Félix Antoine Savard, Poet and Cultural Entrepreneur
Félix Antoine Savard was a true cultural entrepreneur avant la lettre. After completing his novel Menaud maître-draveur in 1937, founding Université Laval’s folklore archives in 1944, and completing extended fieldwork on folklore with Luc Lacoursière in the early 1950s (while serving as dean of Laval’s Faculty of Letters), Savard published Le Barachois in 1959. This deeply poetic work is a veritable hymn to Acadia, where “fishermen, ship’s carpenters, net-menders, clam diggers, peat cutters and storytellers” (NOTE 1) take centre stage.
The true, the beautiful and the good, wherever they be found, are humanity’s treasure.

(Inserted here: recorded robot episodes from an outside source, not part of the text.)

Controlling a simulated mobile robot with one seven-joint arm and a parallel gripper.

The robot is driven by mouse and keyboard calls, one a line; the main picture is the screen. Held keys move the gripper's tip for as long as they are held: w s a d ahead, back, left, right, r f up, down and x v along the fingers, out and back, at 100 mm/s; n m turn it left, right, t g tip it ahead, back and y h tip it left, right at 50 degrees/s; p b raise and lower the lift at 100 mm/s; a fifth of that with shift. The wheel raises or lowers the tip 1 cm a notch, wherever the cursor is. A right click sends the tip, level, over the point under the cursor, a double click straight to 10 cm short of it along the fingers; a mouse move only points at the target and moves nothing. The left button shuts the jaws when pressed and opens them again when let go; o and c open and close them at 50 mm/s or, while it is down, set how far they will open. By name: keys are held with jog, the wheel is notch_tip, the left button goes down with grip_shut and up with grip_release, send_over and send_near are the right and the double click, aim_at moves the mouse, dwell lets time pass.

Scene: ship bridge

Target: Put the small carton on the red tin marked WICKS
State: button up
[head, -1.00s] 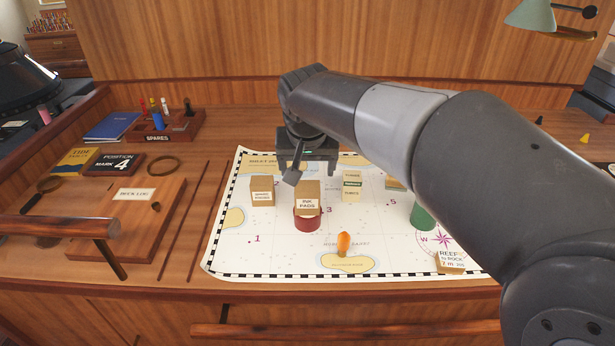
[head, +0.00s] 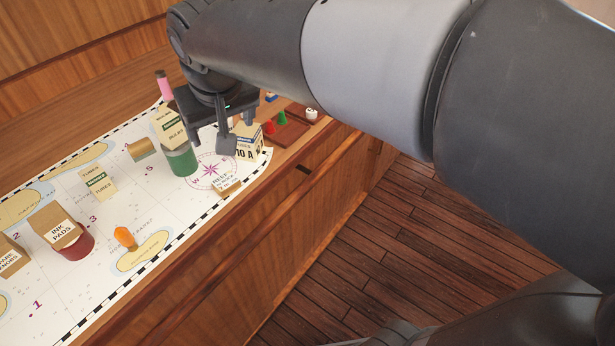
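A red tin (head: 80,247) stands on the chart at the lower left with a carton labelled INK PADS (head: 55,226) on top of it. I cannot read WICKS on the tin. Several small cartons show, and I cannot tell which one the task means: one labelled TUBES (head: 98,183) on the chart, one labelled BULBS (head: 167,125) on a green tin (head: 182,162), and one with 10 A (head: 246,146) at the right. My gripper (head: 207,138) is beside and partly in front of the BULBS carton and the 10 A carton. Its fingers look apart, with nothing seen between them.
An orange float-like piece (head: 125,238) stands near the chart's front edge. A REEF card (head: 227,185) lies by the compass rose. A small tan block (head: 140,150) is farther back. A board with red and green pieces (head: 287,130) lies to the right. Open wooden floor (head: 390,245) is beyond the counter.

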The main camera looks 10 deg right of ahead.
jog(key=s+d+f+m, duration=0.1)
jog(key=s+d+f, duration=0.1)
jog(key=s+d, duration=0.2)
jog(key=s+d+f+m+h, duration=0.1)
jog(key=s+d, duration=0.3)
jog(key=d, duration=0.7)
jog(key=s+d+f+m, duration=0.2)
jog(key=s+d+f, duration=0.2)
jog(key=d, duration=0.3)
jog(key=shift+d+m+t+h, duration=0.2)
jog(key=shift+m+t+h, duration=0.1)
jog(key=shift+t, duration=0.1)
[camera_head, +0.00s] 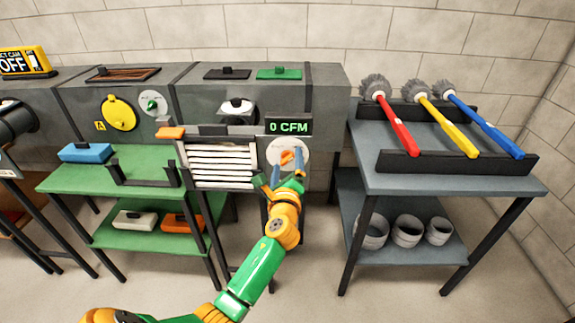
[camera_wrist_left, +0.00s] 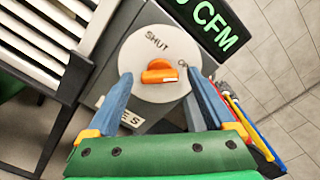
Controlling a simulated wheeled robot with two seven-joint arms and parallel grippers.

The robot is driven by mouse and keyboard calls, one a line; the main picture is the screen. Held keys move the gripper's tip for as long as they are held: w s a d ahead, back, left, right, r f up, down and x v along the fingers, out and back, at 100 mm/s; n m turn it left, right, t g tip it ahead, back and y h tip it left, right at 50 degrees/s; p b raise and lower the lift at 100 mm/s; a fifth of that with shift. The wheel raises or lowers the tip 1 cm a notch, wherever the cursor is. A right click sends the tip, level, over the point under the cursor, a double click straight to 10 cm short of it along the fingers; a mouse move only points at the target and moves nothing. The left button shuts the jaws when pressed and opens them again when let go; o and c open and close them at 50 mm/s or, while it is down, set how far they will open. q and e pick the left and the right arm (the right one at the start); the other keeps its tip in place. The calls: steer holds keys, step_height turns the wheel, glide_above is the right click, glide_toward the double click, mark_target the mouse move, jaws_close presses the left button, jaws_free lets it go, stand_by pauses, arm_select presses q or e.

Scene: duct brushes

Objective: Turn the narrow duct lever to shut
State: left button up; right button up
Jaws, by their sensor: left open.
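An orange lever (camera_head: 287,156) sits on a white round dial (camera_head: 274,149) on the grey duct, below the display. In the left wrist view the lever (camera_wrist_left: 159,76) lies roughly crosswise in the picture on the dial (camera_wrist_left: 150,92), and the word SHUT is printed above it. My left gripper (camera_head: 286,170) is in front of the dial. In the wrist view its blue fingers (camera_wrist_left: 158,80) are open, one on each side of the lever, with visible gaps. I cannot tell how deep the tips reach. My right gripper is not in view.
A green display (camera_head: 289,127) reads 0 CFM above the dial. A white slatted grille (camera_head: 222,165) is left of it. At right, a grey table (camera_head: 365,164) bears a rack with red, yellow and blue brushes. A green table (camera_head: 75,184) stands at left.

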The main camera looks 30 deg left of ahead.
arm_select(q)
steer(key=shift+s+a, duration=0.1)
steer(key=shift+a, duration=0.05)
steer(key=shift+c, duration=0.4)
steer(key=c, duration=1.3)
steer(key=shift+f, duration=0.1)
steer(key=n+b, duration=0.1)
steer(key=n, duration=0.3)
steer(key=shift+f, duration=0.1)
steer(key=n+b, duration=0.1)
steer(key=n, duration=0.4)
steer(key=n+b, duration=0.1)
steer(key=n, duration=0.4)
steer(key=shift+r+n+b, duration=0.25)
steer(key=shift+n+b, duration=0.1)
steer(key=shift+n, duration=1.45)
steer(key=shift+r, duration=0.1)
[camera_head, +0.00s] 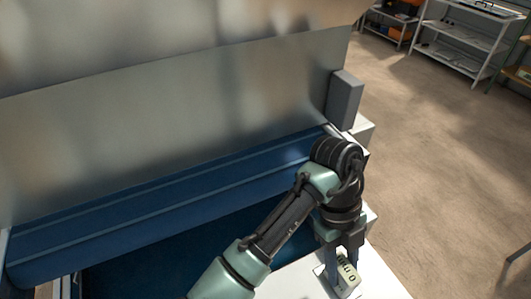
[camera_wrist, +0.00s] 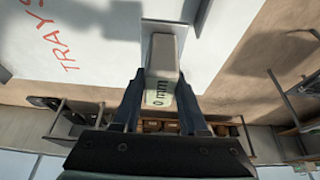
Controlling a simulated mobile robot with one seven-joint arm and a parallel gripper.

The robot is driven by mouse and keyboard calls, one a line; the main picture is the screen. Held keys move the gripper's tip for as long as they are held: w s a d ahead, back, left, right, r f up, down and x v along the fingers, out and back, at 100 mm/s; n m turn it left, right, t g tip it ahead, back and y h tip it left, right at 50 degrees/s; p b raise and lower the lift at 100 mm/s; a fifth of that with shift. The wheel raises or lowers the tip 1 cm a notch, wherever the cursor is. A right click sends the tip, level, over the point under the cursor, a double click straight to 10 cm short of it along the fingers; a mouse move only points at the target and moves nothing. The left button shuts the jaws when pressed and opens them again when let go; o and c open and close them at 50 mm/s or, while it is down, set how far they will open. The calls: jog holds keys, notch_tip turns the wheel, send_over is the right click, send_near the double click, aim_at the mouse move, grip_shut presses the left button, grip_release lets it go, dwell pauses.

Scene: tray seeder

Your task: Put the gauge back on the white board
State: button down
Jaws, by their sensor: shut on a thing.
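The gauge (camera_wrist: 161,60) is a small pale grey block with a light face reading "0 mm". In the wrist view it sits between the two dark fingers of my gripper (camera_wrist: 162,76), which is shut on it. In the head view my gripper (camera_head: 343,268) points down at the lower right, and the gauge (camera_head: 348,278) shows between its fingers. The white board (camera_wrist: 85,45) lies beyond the gauge, with red "TRAYS" lettering on it; it also shows in the head view (camera_head: 382,283). A grey patch lies behind the gauge. I cannot tell whether the gauge touches the board.
A large metal machine panel (camera_head: 180,120) stands behind a blue trough (camera_head: 160,205) on the left. A grey box (camera_head: 344,98) sits at the panel's right end. Brown floor (camera_head: 440,160) is open at the right, with shelves (camera_head: 465,35) farther back.

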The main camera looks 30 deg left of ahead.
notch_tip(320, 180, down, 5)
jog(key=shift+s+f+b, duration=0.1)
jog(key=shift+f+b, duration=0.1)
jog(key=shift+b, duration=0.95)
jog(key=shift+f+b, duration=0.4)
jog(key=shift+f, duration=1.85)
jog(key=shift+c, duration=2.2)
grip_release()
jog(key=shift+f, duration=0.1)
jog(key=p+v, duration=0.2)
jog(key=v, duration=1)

This fraternal esteem for others has never prevented anyone from being true to self or cultivating their individuality. But if we take nature’s cue and develop a craft that expresses what we are, what we have been doing here for three centuries now, then— I can’t stress it enough—it is our responsibility to nourish the hearts and minds of young people with the best of what our homeland has to offer.
In 1964 Félix-Antoine Savard founded Papeterie Saint-Gilles with his friend Marc Donohue, “to honour the word.” He incorporated native wildflowers into the pulp used to make his paper and kindled a missionary zeal in his young protégés: to pass on traditional crafts and know-how. It was his deep-seated admiration for craftspeople and artisans that inspired him to join their ranks by becoming a papermaker. Ten years later, his successor launched a movement that would help keep traditional crafts and know-how alive, not only in Savard’s beloved Quebec and Acadia, but in other parts of the world as well.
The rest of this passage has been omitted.